Ich hatte mir ja eigentlich wenig Hoffnung gemacht, mein geklautes Fahrrad nochmal wiederzusehen. Wer wuerde denn so bloed sein, das weiter hier in Ulm herumzufahren?
Nun, irgendjemand war wohl wirklich so doof, denn dass hier plingte gestern abend bei mir auf:
Aeeeh, blauer Pollux-Rahmen, LED-Standlicht, Pit-80-Tacho, Anhaengerkupplung – Heiliger Graf Zeppelin, DAS IST MEIN FAHRRAD! Angeschlossen mit einem Spiralschloss an einen Baum in Neu-Ulm.
Die Beweissicherungs- und Festkettungseinheit (BFE) der Facebook-Drei-???, bestehend aus Kadda und Henning, brachte also zusaetzlich noch einmal ein etwa 30 Kilogramm schweres Kettenschloss und den Hinweis „Rad ist geklaut“ am Fahrrad an, waehrend ich die Polizei anrief und mich auf den Weg machte.
„Moment, Sie sind an der Uni? Wie koennen Sie dann sicher sein, dass das Ihr Fahrrad ist?“
– „Ich habe von Kollegen ein Foto per Facebook zugeschickt bekommen, und das ist ganz eindeutig meins, und ich bin jetzt auf dem Weg. Wenn Sie das SEK jetzt losschicken, muessten wir gleichzeitig eintreffen!“
– „Aeh ja, also, wenn Sie vor Ort sind und sich GANZ SICHER sind, dass das Ihr Fahrrad ist, rufen’s doch einfach nochmal an, dann kommen wir vorbei.“
– „Wenn Sie Argumente fuer eine Hundertschaft und Hubschrauber brauchen, da findet gerade eine linke Demo statt, und Hausbesetzer und so…“
– „Was?!“
– „Ach nix, ich ruf nachher nochmal an.“
Nach leicht umwegbehafteter Busfahrt war ich also dort, und kein Zweifel: Das IST natuerlich mein Rad. Die (kaputte) Welle des Tachos fehlte nun ganz, der „FahrRad in Ulm“-Aufkleber war weg, ebenso das Rahmenschloss, und der total kaputte Sattel war gegen einen nicht ganz so kaputten Sattel (mit Federung!) getauscht.

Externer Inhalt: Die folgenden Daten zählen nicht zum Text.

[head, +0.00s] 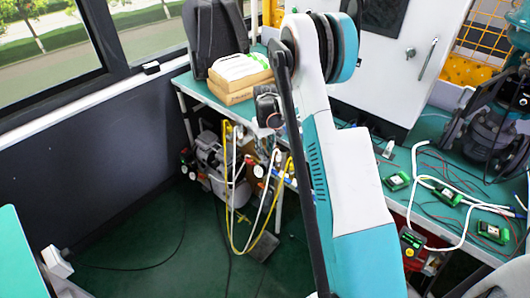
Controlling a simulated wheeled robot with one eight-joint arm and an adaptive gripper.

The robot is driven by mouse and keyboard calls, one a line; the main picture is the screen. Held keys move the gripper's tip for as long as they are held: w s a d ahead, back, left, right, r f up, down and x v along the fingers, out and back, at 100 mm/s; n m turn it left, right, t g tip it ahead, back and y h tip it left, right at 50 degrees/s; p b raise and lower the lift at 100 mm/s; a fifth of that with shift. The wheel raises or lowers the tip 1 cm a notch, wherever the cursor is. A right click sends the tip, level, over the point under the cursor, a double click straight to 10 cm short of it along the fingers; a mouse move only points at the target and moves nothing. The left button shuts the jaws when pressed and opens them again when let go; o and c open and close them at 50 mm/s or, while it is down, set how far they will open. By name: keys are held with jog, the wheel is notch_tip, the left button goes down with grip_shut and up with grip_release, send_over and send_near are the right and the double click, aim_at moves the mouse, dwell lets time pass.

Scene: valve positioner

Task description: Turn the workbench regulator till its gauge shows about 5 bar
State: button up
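Small pressure fittings with yellow and white hoses (233,200) hang at the front edge of the teal workbench (205,95), left of my arm. A small round pale face (259,170) among them looks like a gauge. It is too small to read, and I cannot tell which fitting is the regulator's knob. A dark part at the end of my arm, likely my gripper (269,112), shows just above these fittings, partly behind my arm link. I cannot make out its fingers or whether it touches anything.
A grey compressor-like unit (212,160) stands under the bench. A cardboard box (240,85) and a black backpack (214,35) sit on top. Green circuit boards (447,194) and cables lie on the right bench, beside a dark valve assembly (490,125). The green floor at left is mostly free.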

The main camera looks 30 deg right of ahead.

Die Polizei war dann nach 10–15 Minuten da, und unter aufmerksamer Beobachtung der umliegenden Senior*innenbewohnerschaft von deren jeweiligen Fenstern her begutachteten wir gemeinsam das Rad und verglichen es mit den Bildern davon, die ich auf dem Telefon hatte und was ich sonst noch so ueber das Fahrrad erzaehlen konnte, was offenbar hinreichend ueberzeugend war, dass das wirklich meins ist.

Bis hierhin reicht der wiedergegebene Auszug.